When Hiram heard Solomon's message, he was greatly pleased and said, 'Praise be to the Lord today, for he has given David a wise son to rule over this great nation.' So Hiram sent word to Solomon: 'I have received the message you sent me and will do all you want in providing the cedar and juniper logs. My men will haul them down from Lebanon to the Mediterranean Sea, and I will float them as rafts by sea to the place you specify. There I will separate them and you can take them away. And you are to grant my wish by providing food for my royal household.'
We see the legacy of respect that David had left to Solomon as Hiram praises a God that he did not even know. He answered Solomon with the price which was to provide food for the King of Lebanon's table. The logs were to be cut from the mountains of Lebanon and floated through the Mediterranean Sea to the coast of Israel at Joppa.
In this way Hiram kept Solomon supplied with all the cedar and juniper logs he wanted, and Solomon gave Hiram twenty thousand cors of wheat as food for his household, in addition to twenty thousand baths of pressed olive oil. Solomon continued to do this for Hiram year after year. The Lord gave Solomon wisdom, just as he had promised him. There were peaceful relations between Hiram and Solomon, and the two of them made a treaty.
This business arrangement continued for years and there was peace between the two leaders.
King Solomon conscripted laborers from all Israel - thirty thousand men. He sent them off to Lebanon in shifts of ten thousand a month, so that they spent one month in Lebanon and two months at home. Adoniram was in charge of the forced labor.
Solomon made foreigners living in Israel slaves and sent them to Lebanon to help with the cedar trees. King David had used forced labor but Solomon expanded it tremendously for his building projects.
Solomon had seventy thousand carriers and eighty thousand stone cutters in the hills, as well as thirty-three hundred foremen who supervised the project and directed the workers. At the king's command they removed from the quarry large blocks of high-grade stone to provide a foundation of dressed stone for the temple.

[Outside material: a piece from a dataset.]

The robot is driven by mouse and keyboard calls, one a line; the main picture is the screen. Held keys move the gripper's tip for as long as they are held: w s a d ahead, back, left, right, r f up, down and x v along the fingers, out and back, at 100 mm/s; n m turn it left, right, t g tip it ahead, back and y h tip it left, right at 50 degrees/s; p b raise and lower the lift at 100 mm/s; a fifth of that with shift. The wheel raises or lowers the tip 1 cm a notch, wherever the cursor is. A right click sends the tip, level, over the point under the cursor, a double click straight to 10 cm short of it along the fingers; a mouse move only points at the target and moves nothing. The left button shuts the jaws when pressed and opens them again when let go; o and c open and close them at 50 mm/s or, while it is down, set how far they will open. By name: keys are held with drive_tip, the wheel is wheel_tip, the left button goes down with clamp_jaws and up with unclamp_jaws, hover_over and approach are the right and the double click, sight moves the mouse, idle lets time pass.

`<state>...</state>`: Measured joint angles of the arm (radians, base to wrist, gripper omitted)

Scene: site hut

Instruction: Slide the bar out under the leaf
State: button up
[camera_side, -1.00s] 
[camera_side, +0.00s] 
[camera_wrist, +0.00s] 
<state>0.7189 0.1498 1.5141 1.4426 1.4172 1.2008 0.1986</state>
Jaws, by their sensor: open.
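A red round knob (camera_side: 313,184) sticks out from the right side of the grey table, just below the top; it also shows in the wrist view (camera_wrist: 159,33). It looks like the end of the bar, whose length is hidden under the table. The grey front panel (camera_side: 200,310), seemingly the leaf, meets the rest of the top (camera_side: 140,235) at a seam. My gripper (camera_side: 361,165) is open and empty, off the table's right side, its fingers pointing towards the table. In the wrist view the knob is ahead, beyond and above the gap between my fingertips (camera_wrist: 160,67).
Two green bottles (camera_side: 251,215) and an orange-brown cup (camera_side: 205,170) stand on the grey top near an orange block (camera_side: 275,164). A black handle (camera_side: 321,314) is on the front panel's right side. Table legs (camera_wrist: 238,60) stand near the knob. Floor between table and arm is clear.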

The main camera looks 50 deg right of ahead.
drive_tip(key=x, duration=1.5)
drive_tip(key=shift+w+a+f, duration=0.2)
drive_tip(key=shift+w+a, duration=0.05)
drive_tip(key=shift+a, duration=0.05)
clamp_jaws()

This was a massive construction project as we see by the large number of workers. They did not have modern machines so they required many men to do the work. Most of the work was done off site as the stones were cut and dressed at the quarry.
The craftsmen of Solomon and Hiram and workers from Byblos cut and prepared the timber and stone for the building of the temple.
Byblos was a city on the coast of Lebanon and the workers that are referred to would have been the men that made the logs into floating rafts and delivered them to Israel.